Tuttavia bisogna avere un po’ di indulgenza nei confronti della Cassazione. Esiste una legge chiara sul piano formale ove sopravvive l’ideologia del potere sindacale che tutto previene e può, nonché la diffusa retorica che anche un accidentale controllo possa ledere in modo irreparabile la dignità e la vita del lavoratore; affermazione che il nostro Garante, con la riaffermazione del principio di proporzionalità, ogni volta nega.

Ritorniamo, allora, al quesito iniziale. Cosa direbbero i nostri giudici nell’esaminare un caso come quello deciso dalla Corte europea, un caso dove era chiaro che le telecamere avevano controllato la postazione di lavoro per 10 giorni? Alla stregua dei precedenti non è irragionevole ritenere che un controllo così palese inevitabilmente sarebbe stato considerato un controllo dell’attività, e quindi illegittimo.

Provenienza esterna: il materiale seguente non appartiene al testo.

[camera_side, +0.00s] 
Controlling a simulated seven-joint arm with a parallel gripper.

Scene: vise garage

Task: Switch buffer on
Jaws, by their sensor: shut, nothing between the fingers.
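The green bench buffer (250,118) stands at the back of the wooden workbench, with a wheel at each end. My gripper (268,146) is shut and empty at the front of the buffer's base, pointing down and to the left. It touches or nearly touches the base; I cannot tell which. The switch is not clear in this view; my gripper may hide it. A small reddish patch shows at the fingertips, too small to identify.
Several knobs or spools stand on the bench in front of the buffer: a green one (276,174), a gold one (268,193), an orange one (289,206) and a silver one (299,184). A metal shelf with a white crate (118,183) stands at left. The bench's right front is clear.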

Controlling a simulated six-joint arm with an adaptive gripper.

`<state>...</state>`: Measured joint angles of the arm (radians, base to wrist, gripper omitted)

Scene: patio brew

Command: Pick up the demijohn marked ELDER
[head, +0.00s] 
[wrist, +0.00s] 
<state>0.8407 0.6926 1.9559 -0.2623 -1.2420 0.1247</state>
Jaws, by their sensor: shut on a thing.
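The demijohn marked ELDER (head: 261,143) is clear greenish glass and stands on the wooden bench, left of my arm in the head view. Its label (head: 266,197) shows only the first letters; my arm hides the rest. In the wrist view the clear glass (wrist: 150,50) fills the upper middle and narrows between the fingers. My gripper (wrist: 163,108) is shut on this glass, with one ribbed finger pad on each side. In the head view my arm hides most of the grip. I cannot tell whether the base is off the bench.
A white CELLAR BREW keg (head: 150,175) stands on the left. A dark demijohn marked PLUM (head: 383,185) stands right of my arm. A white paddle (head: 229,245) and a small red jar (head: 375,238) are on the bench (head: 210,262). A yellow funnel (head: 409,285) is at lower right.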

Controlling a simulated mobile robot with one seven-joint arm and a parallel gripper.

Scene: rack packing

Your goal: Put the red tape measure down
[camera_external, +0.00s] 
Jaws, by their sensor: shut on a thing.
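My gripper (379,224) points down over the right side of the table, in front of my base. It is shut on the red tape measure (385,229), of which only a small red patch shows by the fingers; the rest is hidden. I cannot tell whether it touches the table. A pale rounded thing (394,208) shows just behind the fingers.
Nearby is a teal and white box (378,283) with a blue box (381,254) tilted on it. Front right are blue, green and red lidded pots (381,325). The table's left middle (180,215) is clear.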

D’altra parte se non si vuole abbandonare l’interpretazione letterale della norma – come sembra volere la Cassazione – per una interpretazione più evolutiva e rispondente al contesto sociale odierno, sarà ben difficile non vedere che l’art. 4 St. Lav. si riferisce implicitamente ai controlli diretti ed espressamente ai controlli involontari che richiedono sempre l’accordo sindacale. Il dato testuale, dunque, non solo non consente di sostenere che il fine non giustifica i mezzi, ma che neppure il fine rileva in alcun modo nel controllo del lavoratore. Quel che rileva è soltanto l’oggettività.
A meno che il clamore mediatico, le dichiarazione del Garante e la gravità oggettiva del fatto non costringano la Cassazione a sostenere che non è controllo dell’attività quel controllo antecedente all’accertamento dell’illecito.
Sarebbe un risultato clamoroso, ma ormai siamo abituati a constatare che la Cassazione spesse volte fa la giustizia del caso singolo, piegando i fatti ad una logica non sempre giuridica.

Forse si dovrebbe ripensare al pragmatismo europeo e consentire al datore di lavoro di operare per la tutela del patrimonio aziendale avendo come regola solo il rispetto delle norme sulla privacy, poiché il potere sindacale (art. 4 St. Lav.) appare al giorno d’oggi un doppione di quello delegato al Garante.